**What you should do**
Leave out the pictures and copy everything else below exactly.

**Information provided**
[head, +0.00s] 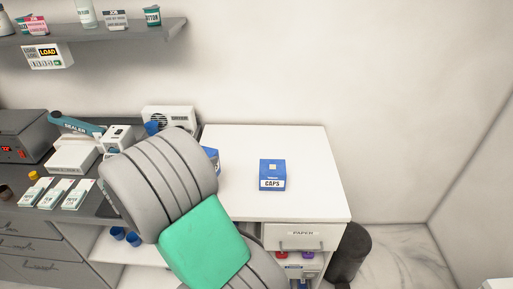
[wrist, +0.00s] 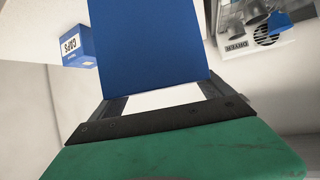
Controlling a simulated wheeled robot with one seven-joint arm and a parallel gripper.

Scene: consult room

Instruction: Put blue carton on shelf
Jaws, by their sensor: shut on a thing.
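My gripper (wrist: 162,98) is shut on a blue carton (wrist: 145,45), which fills the upper middle of the wrist view between the dark fingers. In the head view my arm hides the gripper, and only a blue sliver of what looks like this carton (head: 214,159) shows beside the arm, over the left of the white cabinet top. A second blue carton marked CAPS, with a white label (head: 272,175), stands upright on the cabinet top, apart from my gripper; it also shows in the wrist view (wrist: 77,47). A grey wall shelf (head: 120,31) is at the upper left.
The wall shelf bears several small containers, with a LOAD box (head: 47,55) below it. The white cabinet top (head: 305,145) is mostly clear. A sealer (head: 78,150), a grey device (head: 25,135) and several packets crowd the left counter. A dark bin (head: 350,252) stands right.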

**Answer to this task**
[head, +0.00s] 
[wrist, +0.00s] 
Controlling a simulated wheeled robot with one seven-joint arm and a parallel gripper.

Scene: consult room

Instruction: Put blue carton on shelf
Jaws, by their sensor: shut on a thing.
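My gripper (wrist: 162,98) is shut on a blue carton (wrist: 145,45), which fills the upper middle of the wrist view between the dark fingers. In the head view my arm hides the gripper, and only a blue sliver of what looks like this carton (head: 214,159) shows beside the arm, over the left of the white cabinet top. A second blue carton marked CAPS, with a white label (head: 272,175), stands upright on the cabinet top, apart from my gripper; it also shows in the wrist view (wrist: 77,47). A grey wall shelf (head: 120,31) is at the upper left.
The wall shelf bears several small containers, with a LOAD box (head: 47,55) below it. The white cabinet top (head: 305,145) is mostly clear. A sealer (head: 78,150), a grey device (head: 25,135) and several packets crowd the left counter. A dark bin (head: 350,252) stands right.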

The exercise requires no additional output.